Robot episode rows
-*-
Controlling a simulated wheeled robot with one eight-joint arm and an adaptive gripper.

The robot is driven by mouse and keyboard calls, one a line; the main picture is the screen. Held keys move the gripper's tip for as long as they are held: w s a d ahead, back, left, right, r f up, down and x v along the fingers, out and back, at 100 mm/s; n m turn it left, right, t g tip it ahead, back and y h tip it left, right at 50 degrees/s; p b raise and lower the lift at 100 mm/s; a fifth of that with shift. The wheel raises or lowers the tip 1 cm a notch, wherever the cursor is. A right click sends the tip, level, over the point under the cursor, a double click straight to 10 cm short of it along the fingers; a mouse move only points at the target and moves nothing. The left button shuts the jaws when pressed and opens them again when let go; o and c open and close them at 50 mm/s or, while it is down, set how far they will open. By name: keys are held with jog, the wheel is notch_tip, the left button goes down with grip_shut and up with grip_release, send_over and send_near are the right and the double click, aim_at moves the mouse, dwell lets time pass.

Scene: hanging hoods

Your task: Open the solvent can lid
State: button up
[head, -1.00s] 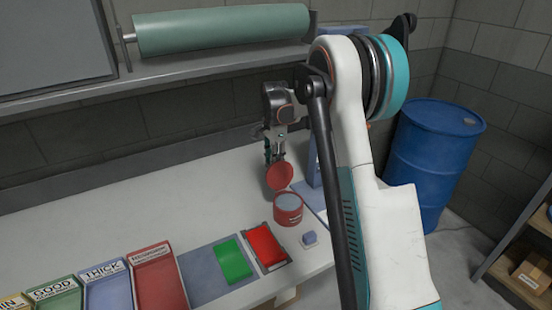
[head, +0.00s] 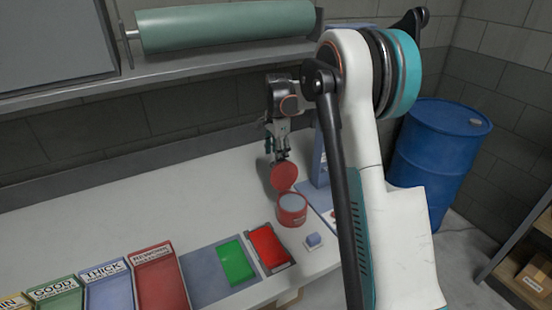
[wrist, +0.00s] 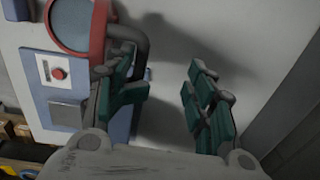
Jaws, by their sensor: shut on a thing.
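The solvent can (head: 292,212) is a small red can on the bench, with a grey-blue surface showing inside its rim. Its red round lid (head: 284,180) stands tilted up at the can's back edge, so the can is open. My gripper (head: 281,158) is just above and behind the lid, pointing down, shut on the lid. In the wrist view the can's red rim (wrist: 97,40) shows at the upper left, beside the teal fingers (wrist: 165,95). A dark curved bar runs by the left finger; the exact contact is hard to see.
A blue-grey stand (head: 321,165) is close right of the can. In front lie a red pad (head: 267,246), a green pad (head: 237,262) and a small blue block (head: 314,240). Labelled trays, one of them red (head: 158,285), are at front left. The bench's left middle is clear.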

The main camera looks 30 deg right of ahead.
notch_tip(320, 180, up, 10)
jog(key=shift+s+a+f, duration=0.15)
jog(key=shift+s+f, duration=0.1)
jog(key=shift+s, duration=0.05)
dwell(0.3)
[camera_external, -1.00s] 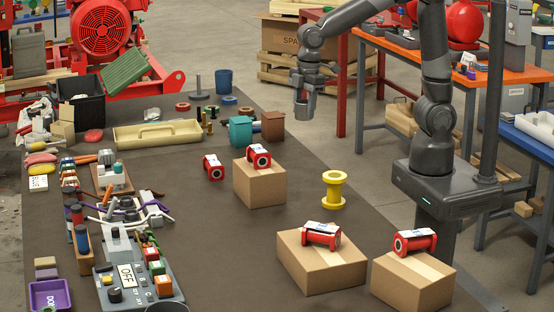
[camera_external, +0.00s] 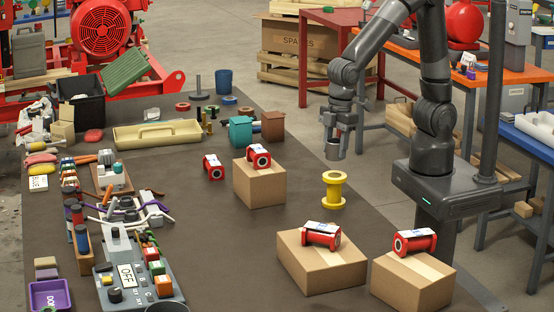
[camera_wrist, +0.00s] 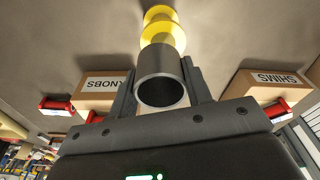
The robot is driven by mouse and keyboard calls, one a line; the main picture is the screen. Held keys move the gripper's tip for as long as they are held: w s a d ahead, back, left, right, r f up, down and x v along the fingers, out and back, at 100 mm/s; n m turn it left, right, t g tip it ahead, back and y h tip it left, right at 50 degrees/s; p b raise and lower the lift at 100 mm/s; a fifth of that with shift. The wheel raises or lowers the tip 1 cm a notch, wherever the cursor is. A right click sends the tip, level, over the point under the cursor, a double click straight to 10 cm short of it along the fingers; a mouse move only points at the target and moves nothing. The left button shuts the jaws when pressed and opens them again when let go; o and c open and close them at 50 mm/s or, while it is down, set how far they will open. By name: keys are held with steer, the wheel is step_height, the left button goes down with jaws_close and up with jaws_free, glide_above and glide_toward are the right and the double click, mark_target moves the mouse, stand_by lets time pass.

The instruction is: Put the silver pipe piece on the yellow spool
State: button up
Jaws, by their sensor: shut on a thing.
-*-
#### WHAT YOU WILL DO:
Copy out every line of the material above exactly, skipping the pictures.

#### SOLUTION:
Controlling a simulated wheeled robot with one eight-joint arm and an adaptive gripper.

The robot is driven by mouse and keyboard calls, one a line; the main picture is the screen. Held keys move the gripper's tip for as long as they are held: w s a d ahead, back, left, right, r f up, down and x v along the fingers, out and back, at 100 mm/s; n m turn it left, right, t g tip it ahead, back and y h tip it left, right at 50 degrees/s; p b raise and lower the lift at 100 mm/s; a fifth of that with shift. The wheel raises or lowers the tip 1 cm a notch, wherever the cursor is. A right click sends the tip, level, over the point under the cursor, a double click straight to 10 cm short of it along the fingers; a mouse move only points at the target and moves nothing. The left button shuts the jaws when pressed and opens them again when let go; o and c open and close them at 50 mm/s or, while it is down, set how far they will open. By name: keys are held with jog, the wheel is notch_tip, the left button goes down with grip_shut and up with grip_release, send_over and send_near are the right and the double click, aim_at moves the mouse, dwell lets time pass.

Scene: hanging hoods

Your task: Open the solvent can lid
State: button up
[head, -1.00s] 
[head, +0.00s] 
[wrist, +0.00s] 
Jaws, by their sensor: shut on a thing.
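The solvent can (head: 292,212) is a small red can on the bench, with a grey-blue surface showing inside its rim. Its red round lid (head: 284,180) stands tilted up at the can's back edge, so the can is open. My gripper (head: 281,158) is just above and behind the lid, pointing down, shut on the lid. In the wrist view the can's red rim (wrist: 97,40) shows at the upper left, beside the teal fingers (wrist: 165,95). A dark curved bar runs by the left finger; the exact contact is hard to see.
A blue-grey stand (head: 321,165) is close right of the can. In front lie a red pad (head: 267,246), a green pad (head: 237,262) and a small blue block (head: 314,240). Labelled trays, one of them red (head: 158,285), are at front left. The bench's left middle is clear.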

The main camera looks 30 deg right of ahead.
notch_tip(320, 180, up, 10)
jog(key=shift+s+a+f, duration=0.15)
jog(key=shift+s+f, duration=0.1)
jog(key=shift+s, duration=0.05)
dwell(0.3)
[camera_external, -1.00s] 
[camera_external, +0.00s] 
[camera_wrist, +0.00s] 
The robot is driven by mouse and keyboard calls, one a line; the main picture is the screen. Held keys move the gripper's tip for as long as they are held: w s a d ahead, back, left, right, r f up, down and x v along the fingers, out and back, at 100 mm/s; n m turn it left, right, t g tip it ahead, back and y h tip it left, right at 50 degrees/s; p b raise and lower the lift at 100 mm/s; a fifth of that with shift. The wheel raises or lowers the tip 1 cm a notch, wherever the cursor is. A right click sends the tip, level, over the point under the cursor, a double click straight to 10 cm short of it along the fingers; a mouse move only points at the target and moves nothing. The left button shuts the jaws when pressed and opens them again when let go; o and c open and close them at 50 mm/s or, while it is down, set how far they will open. By name: keys are held with steer, the wheel is step_height, the left button goes down with jaws_close and up with jaws_free, glide_above and glide_toward are the right and the double click, mark_target moves the mouse, stand_by lets time pass.

The instruction is: Put the silver pipe piece on the yellow spool
State: button up
Jaws, by their sensor: shut on a thing.

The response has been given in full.